The ushers then brought the buckets forward and the people were told that if they had a need, they could come get what they needed out of the bucket. Whether it was $89 for a light bill or $221 for food, they were to take exactly what they needed, not a dollar more or a dollar less. This was done for three weeks, and as people found out about it they began to give all the more.


evangel: We’re not just looking inwardly at Christmas, but outwardly as well.

WILSON: Yes, exactly. In Mark 10:45, Jesus said He did not come to be served, but to serve, and to give up His life as a ransom for many. Then He told us in John 13:1-17, as He washed the disciples’ feet, that we are to have the same attitude. We are called to serve, just as He served.


evangel: The new year is often a time of optimism, with people setting resolutions and aspiring to life changes. Yet our world is gripped by uncertainty and fear. What are some ways Christians can offer lasting hope in 2012?

WILSON: It certainly seems that 2012 could be filled with turmoil and uncertainty. From the financial crisis, instability in government, the coming elections — even predictions of the end of the world — life appears to be really uncertain. But one thing we know for sure is that God is not surprised by any of this. He is not uncertain. He is not caught off guard. The truth is, this is the finest hour for the Church of Jesus Christ!

In Philippians 2:14-17, Paul described our world as a dark, crooked and perverted generation. Yet we shine like stars as we hold out the Word of hope. We shine brightest in the darkest hours.

If we get into the muck with the world that says, “Oh no! I don’t know how to handle the uncertainty,” then we are missing our opportunity to shine. It doesn’t mean that we won’t have problems. It means that we trust in God.

The fact is, people are more open to change at the new year than any other time. As a pastor, I encourage the people of our church, “You need to pray that God will give you help and direction, so that you are solid in your faith and trusting God for your needs.” We’re also looking for the open door, to give an answer to anybody who asks the reason for the hope that we have in Jesus (1 Peter 3:15).


evangel: How about the believer struggling with uncertainty or discouragement?

WILSON: I would point them toward James 1:2-5, reminding them that the testing of our faith develops perseverance, and perseverance must finish its work so that we can become mature and complete.

When people say they want to be mature, complete, and not lack anything in God, I say, “Then you’re asking for a test.” Testing always precedes promotion. God will lead us through these tests, and we can go on to a whole new level of faith, a new level of effectiveness. Our churches will grow. Our lives will grow. Our families will grow.
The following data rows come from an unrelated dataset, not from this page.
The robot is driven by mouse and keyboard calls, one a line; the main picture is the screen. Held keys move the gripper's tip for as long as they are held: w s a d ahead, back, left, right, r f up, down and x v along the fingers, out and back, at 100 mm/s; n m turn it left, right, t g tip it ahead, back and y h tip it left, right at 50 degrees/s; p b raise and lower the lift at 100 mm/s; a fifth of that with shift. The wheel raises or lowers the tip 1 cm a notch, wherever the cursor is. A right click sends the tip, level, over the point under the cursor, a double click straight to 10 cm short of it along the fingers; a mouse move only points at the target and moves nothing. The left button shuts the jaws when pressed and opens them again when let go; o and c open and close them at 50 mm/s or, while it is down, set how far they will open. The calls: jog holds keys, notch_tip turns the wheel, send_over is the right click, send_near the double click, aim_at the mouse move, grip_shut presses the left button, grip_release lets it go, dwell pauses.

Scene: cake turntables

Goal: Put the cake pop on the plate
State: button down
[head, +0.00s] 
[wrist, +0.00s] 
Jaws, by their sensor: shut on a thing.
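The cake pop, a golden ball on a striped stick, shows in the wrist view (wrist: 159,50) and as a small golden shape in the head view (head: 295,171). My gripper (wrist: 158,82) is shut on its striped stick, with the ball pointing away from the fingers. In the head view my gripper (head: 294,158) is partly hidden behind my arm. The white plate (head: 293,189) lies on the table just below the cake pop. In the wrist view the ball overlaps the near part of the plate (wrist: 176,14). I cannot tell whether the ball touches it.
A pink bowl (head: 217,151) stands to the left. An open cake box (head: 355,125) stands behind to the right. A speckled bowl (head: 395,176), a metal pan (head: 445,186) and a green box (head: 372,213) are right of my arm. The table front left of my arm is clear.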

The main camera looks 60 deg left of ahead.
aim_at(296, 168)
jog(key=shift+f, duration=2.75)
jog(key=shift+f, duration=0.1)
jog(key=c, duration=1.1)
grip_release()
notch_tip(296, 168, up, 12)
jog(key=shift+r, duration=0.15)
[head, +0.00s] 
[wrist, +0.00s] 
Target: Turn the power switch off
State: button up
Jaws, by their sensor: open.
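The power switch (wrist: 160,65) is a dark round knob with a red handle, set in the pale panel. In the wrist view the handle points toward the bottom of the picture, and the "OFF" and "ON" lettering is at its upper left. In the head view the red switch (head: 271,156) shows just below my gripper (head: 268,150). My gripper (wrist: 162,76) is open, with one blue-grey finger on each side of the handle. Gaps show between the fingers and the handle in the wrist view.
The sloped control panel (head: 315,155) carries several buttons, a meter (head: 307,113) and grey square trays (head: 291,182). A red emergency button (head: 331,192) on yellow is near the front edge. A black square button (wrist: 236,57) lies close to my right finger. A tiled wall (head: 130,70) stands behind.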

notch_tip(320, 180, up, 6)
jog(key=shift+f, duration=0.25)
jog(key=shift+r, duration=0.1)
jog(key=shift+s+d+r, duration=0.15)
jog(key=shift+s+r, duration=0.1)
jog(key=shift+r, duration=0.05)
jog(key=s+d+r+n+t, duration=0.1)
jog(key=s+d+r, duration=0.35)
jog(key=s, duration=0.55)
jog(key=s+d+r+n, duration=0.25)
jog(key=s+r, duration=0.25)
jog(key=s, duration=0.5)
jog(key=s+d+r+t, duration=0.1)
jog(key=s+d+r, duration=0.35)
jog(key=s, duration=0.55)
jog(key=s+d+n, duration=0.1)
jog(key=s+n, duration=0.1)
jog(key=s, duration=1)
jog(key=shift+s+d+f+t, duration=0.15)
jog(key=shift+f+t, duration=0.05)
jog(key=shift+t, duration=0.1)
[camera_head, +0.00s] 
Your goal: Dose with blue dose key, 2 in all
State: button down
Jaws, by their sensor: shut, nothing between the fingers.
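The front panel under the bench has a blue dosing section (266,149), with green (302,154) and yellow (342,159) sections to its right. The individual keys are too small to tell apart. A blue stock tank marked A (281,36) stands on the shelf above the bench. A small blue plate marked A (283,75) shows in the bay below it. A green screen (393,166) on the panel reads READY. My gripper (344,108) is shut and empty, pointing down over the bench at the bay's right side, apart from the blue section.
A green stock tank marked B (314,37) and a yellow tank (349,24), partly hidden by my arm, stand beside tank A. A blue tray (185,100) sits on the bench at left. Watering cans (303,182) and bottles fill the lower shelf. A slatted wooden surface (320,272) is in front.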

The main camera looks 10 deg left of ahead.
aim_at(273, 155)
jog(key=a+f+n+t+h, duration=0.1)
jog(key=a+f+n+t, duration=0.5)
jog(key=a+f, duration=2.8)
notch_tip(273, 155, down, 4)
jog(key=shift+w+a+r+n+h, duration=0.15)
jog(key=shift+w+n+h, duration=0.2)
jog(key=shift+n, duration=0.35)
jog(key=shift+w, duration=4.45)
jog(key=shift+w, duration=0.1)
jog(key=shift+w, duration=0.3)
Our relationship with God will grow.

This is an incredible time we live in. It’s up and down, unstable and uncertain. And Christ is the Solid Rock on which we stand.


evangel: What are some “spiritual resolutions” Christians might consider?
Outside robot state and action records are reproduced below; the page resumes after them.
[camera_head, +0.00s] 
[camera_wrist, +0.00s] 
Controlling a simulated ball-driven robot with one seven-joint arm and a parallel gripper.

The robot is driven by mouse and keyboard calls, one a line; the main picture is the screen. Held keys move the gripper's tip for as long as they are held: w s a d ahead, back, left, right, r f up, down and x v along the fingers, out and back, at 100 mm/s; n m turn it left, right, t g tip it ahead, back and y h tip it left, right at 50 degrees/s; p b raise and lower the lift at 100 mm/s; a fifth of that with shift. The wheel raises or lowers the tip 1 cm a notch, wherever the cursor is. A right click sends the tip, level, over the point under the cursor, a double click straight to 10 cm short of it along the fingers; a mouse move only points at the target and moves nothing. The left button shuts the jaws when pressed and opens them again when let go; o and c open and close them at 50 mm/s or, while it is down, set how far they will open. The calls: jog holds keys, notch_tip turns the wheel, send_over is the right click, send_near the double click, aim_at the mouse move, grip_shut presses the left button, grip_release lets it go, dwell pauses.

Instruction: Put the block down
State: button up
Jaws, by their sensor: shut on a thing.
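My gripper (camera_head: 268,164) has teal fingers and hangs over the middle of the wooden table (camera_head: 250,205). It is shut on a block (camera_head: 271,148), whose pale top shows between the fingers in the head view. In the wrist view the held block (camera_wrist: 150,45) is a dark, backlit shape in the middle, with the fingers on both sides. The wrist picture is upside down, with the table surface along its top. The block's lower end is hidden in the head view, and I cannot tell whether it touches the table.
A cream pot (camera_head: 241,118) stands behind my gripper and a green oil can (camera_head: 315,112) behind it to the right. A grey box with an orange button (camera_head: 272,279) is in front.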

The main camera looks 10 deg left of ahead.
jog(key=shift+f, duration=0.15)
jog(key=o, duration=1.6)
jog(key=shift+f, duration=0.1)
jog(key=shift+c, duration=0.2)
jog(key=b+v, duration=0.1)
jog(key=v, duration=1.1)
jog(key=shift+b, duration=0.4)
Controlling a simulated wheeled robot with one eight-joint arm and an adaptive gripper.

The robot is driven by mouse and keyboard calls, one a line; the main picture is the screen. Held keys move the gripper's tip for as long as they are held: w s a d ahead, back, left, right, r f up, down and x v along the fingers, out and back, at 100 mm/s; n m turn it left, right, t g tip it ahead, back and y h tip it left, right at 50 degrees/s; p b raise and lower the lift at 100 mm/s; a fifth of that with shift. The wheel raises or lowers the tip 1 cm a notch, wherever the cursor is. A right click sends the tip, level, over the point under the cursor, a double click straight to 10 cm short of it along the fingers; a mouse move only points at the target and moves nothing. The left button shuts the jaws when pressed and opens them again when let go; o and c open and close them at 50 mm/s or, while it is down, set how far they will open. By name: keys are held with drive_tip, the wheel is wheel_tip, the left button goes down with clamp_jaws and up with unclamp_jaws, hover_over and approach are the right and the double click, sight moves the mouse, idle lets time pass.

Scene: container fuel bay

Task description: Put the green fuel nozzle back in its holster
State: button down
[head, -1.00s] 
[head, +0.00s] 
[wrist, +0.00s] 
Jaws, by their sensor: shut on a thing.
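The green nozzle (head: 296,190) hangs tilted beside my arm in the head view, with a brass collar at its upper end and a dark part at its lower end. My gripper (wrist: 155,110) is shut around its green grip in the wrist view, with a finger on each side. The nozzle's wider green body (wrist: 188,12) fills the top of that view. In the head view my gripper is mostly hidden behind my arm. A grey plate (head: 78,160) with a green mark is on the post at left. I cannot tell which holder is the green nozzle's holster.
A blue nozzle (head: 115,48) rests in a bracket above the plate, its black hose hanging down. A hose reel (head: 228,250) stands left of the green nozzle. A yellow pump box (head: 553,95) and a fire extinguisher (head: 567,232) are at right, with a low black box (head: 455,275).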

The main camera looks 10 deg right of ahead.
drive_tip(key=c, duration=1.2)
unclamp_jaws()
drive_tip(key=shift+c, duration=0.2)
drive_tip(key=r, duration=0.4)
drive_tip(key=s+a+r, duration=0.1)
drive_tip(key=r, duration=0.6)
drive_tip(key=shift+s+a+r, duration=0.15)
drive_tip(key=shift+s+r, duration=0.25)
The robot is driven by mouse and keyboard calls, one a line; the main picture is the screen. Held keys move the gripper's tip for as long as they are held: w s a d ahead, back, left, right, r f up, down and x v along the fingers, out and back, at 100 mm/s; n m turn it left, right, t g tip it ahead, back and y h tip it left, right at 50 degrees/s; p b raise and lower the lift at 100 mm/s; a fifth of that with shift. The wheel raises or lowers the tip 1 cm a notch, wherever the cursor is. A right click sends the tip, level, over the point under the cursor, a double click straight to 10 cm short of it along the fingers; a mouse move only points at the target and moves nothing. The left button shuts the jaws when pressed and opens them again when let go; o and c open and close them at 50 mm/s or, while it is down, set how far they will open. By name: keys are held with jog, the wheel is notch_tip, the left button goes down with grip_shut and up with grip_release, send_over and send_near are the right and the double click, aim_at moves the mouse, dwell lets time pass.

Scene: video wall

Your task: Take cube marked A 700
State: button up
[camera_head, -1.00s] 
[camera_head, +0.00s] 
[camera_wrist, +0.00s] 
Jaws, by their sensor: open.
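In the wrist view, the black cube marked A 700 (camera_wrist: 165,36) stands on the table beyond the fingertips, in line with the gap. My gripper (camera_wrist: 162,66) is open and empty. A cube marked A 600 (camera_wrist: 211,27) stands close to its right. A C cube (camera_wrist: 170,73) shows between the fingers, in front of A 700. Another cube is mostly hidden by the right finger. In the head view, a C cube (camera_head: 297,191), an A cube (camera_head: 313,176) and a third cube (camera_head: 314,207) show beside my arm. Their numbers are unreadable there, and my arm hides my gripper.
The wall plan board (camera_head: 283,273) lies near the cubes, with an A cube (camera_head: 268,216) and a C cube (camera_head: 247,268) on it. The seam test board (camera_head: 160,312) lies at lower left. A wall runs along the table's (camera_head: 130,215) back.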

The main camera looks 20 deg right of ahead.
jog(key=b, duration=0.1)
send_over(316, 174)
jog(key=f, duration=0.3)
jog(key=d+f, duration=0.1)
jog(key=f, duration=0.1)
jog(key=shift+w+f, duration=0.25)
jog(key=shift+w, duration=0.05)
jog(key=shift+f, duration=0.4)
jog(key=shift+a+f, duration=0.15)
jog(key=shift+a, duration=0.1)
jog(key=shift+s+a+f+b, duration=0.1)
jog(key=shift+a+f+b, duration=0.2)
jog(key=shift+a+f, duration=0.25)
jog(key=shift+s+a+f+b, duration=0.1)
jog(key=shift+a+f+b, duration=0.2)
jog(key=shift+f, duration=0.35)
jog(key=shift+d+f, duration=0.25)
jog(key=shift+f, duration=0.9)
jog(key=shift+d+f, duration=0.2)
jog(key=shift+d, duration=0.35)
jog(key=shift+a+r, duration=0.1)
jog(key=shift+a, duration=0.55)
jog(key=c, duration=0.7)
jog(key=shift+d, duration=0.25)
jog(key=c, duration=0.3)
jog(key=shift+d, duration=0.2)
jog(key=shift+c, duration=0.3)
WILSON: The new year is a time of evaluation and reflection. First Corinthians 3:10-15 describes how we as Christians are going to be judged according to our works at the Judgment Seat of Christ. This new year, a time of new beginnings, is a good time to ask, “What am I living for? Do I live for eternal things or temporary things? Am I consumed with work or hobbies? Am I too focused on temporary things?”
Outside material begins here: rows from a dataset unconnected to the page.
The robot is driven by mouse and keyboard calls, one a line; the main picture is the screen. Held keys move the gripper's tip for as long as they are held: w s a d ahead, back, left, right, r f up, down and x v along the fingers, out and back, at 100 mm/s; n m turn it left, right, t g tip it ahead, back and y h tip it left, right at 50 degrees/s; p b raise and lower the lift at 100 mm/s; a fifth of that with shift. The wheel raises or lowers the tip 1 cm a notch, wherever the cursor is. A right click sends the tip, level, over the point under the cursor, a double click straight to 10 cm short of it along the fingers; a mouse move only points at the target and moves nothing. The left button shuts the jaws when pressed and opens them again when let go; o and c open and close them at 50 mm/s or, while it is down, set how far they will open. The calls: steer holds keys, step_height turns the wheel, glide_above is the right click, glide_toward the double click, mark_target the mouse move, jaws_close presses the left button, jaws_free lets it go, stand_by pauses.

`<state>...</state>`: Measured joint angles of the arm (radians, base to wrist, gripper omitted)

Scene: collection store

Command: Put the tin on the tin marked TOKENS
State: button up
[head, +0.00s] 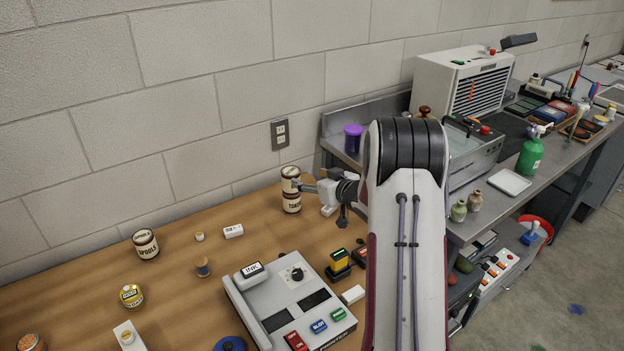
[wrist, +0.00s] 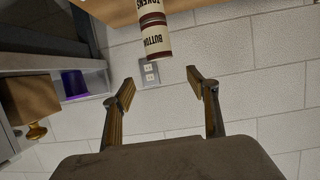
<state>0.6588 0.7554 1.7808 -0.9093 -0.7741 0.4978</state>
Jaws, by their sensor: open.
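Two cream tins with dark bands stand stacked on the wooden table by the wall. The lower tin reads TOKENS (head: 292,205). The upper tin (head: 290,180) sits on top of it, upright and roughly in line. In the wrist view, which is upside down, the upper tin's label starts BUTTON (wrist: 156,40), and the TOKENS tin (wrist: 152,5) is cut off by the frame edge. My gripper (head: 303,187) is just right of the upper tin in the head view. In the wrist view my gripper (wrist: 160,82) has its fingers spread, with nothing between them.
A SPOOLS tin (head: 146,244) and a gold tin (head: 131,296) stand further left. A grey device (head: 262,312) with a box marked INK on it fills the table's front.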

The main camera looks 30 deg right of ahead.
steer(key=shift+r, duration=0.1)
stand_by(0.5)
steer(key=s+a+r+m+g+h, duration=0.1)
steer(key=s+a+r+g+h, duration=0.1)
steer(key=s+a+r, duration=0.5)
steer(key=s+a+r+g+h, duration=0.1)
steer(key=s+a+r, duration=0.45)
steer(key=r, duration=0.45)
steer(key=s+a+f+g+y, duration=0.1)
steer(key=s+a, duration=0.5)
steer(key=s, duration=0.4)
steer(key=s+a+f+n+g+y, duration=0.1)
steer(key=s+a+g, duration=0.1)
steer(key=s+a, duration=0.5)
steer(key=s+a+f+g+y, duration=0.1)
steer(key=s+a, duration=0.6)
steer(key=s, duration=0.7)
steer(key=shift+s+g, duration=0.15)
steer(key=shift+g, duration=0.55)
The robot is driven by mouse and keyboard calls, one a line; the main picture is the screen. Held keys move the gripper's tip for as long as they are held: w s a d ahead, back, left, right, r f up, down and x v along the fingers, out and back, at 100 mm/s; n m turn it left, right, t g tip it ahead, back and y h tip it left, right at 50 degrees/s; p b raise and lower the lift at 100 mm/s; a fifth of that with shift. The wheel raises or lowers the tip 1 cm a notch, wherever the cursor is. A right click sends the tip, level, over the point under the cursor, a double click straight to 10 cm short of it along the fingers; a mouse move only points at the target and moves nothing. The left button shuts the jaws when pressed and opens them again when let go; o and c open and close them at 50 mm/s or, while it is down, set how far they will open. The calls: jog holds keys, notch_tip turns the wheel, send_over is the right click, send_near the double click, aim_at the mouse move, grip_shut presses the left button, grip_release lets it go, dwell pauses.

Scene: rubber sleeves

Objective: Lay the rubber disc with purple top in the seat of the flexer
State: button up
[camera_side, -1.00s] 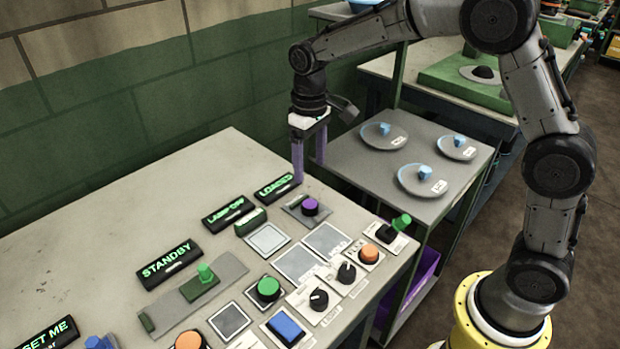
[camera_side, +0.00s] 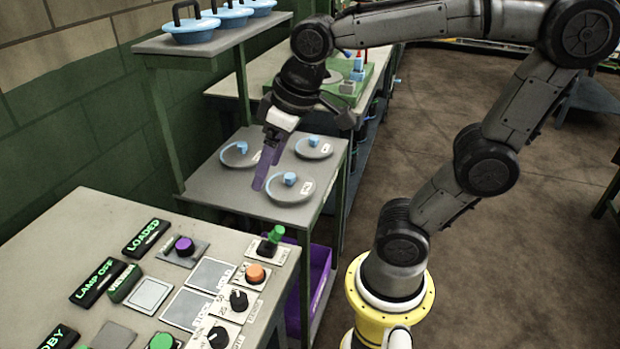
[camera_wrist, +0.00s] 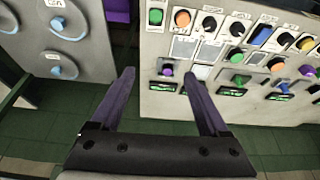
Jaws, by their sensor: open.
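My gripper (camera_side: 268,168) has long purple fingers, open and empty, and points down over the grey side table (camera_side: 222,192). In the wrist view the fingers (camera_wrist: 160,76) are spread apart with nothing between them. I see no disc that plainly has a purple top. Three grey round plates with blue pieces on them (camera_side: 314,155) (camera_side: 230,161) (camera_side: 304,194) are on the side table. A green base (camera_side: 378,65) stands on the bench behind, partly hidden by my arm; I cannot tell whether it is the flexer.
A control console (camera_side: 60,235) with lit signs, coloured buttons and a purple knob (camera_side: 184,246) is at lower left. A shelf (camera_side: 190,43) with blue lidded pans stands at upper left. A purple bin (camera_side: 320,268) sits under the side table.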

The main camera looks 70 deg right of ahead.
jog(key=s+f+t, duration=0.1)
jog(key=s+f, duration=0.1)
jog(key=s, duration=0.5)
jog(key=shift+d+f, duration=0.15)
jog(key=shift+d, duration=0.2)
Here are two practical ideas as we enter 2012: First, evaluate your relationship with Jesus. Prioritize spiritual disciplines such as prayer, reading the Word, going to church, and getting into a small group. Find a place to serve and use your gifts.

Then evaluate your relationship with your family. Resolve to create lasting memories this year with your kids. Have meals together. Think about what you’re doing to raise up that next generation.

Finally, evaluate your life according to what really matters. Are you living for things that have temporary value, or things that are eternal?